The Agriculture Act 2020, first conceived by Michael Gove, marks a turning point. The Act’s Sustainable Farming Incentive tier rewards farmers on productive land for adopting sounder practices, such as no longer ploughing the soil (min-till); and working with rather than against nature in the control of pests (integrated pest management).
Also included in the Act is a second tier, Local Nature Recovery, which creates a generous incentive for farmers to restore wildlife habitats such as field margins, fat hedgerows, ponds and streams within farmed landscapes.
The third tier, Landscape Recovery, provides funding for large-scale nature restoration projects by individual or clusters of farmers on agriculturally marginal farmland. This notion of rewilding landscapes, while controversial, has certainly captured the imagination of the public, four out five of whom are enthused by the prospect, according to a recent poll.
We are told that prioritising nature in our remoter landscapes will hit food production and rural employment. These arguments are simply wrong. Turning the least productive fifth of our farmland towards nature recovery would lead to a less than 3 per cent reduction in food production (National Food Strategy 2021). Intensive sheep farming in our overgrazed uplands has such a low yield as to be net-negative in terms of food production, taking into account winter feed and the damage done to the hydrological system which affects more productive farms downstream.
Moreover, farming does not cease in wilder landscapes. Wilder farming, the extensive grazing of native cattle through semi-open woodland mosaics, may therefore be a more apt term in a British context than rewilding. In fact, rural employment is seen to increase by 50 per cent on average in such places (Rewilding Britain 2021).

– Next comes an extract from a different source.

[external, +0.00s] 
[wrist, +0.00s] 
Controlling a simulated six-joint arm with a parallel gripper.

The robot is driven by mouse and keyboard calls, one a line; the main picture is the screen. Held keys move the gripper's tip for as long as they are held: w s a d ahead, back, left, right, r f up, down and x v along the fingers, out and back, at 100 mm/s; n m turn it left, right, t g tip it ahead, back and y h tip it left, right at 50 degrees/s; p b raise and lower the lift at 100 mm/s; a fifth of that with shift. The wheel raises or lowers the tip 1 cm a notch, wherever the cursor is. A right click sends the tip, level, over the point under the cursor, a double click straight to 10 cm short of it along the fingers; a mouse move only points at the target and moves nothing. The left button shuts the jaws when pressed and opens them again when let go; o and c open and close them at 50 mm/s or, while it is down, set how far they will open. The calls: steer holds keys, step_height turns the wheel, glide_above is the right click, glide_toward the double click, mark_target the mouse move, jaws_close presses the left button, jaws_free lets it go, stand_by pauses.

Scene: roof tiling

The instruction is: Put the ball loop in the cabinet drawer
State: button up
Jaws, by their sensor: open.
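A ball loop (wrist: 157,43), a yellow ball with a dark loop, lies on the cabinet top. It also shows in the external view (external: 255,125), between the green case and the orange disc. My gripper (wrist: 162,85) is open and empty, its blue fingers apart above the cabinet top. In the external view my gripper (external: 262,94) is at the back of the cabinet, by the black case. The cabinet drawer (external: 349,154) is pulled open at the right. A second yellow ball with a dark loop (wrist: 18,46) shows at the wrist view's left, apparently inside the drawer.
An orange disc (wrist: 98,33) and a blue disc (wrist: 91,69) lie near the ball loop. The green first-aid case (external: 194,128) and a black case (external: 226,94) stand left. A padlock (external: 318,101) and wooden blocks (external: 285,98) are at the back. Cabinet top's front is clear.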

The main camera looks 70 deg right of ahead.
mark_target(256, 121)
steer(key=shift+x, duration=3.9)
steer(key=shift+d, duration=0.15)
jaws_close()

The real issues when it comes to food security are the 250,000 acres of our most productive land that is used to grow crops to feed bioenergy reactors, the 3 million tonnes of homegrown grain fed to animals miserably confined for life in highly inefficient indoor livestock units and the jaw-dropping 9.5 million tonnes of food that is wasted in the UK each year, worth more than £19 billion.

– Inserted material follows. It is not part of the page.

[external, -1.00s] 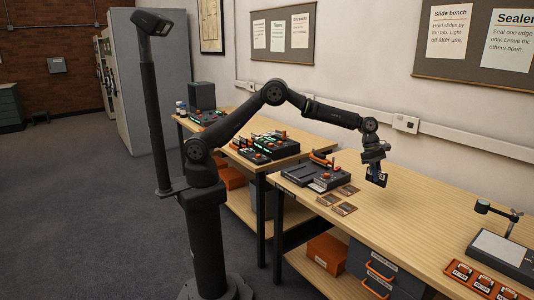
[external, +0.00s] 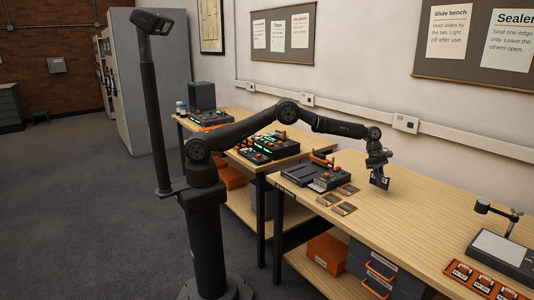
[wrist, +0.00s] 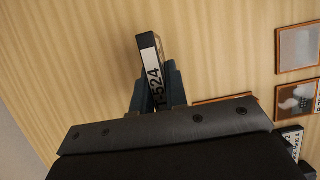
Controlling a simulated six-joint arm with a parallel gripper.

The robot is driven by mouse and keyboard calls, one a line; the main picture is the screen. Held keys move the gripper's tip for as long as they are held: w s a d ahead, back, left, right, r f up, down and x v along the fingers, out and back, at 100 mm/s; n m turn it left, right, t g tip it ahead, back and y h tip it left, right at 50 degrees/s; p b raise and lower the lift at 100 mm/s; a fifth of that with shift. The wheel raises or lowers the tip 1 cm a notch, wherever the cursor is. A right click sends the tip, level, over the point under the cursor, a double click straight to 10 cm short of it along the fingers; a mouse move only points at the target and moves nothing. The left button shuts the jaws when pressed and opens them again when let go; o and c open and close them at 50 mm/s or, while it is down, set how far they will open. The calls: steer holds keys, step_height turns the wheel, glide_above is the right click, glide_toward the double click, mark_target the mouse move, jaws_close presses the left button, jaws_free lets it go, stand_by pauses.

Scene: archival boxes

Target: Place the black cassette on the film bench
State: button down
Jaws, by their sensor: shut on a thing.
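My gripper (external: 378,171) is shut on a black cassette (external: 381,183) with a white label. In the wrist view the cassette (wrist: 149,45) stands on edge between the two fingers, and its label reads "T-524". It is over the bare top of the near wooden bench (external: 420,215), right of a dark device. I cannot tell whether its lower edge touches the wood. No sign naming this the film bench is readable.
A dark device (external: 300,173) with an orange-handled part and several framed slides (external: 343,209) lie left of my gripper. A light panel (external: 500,249) and an orange tray (external: 482,281) are at the right. Bare wood lies between. The wall (external: 450,110) is behind.

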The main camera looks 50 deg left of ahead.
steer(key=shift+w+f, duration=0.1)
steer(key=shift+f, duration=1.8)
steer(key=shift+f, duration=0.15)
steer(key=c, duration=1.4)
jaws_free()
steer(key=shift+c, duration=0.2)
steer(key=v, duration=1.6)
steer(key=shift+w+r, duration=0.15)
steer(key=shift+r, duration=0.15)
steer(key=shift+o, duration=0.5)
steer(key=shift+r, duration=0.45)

England’s radical rethink of farm payments is a win for farmers, because it secures ongoing state funding for farming into the future, in a way that is skewed to the benefit of smaller, family farms on less productive land. It is a win too for nature, the biggest we have ever known, and a world first. $700 billion is handed out globally in farm subsidies each year. As countries grapple with the mighty challenge of how to restore nature, the eyes of the world are now on England.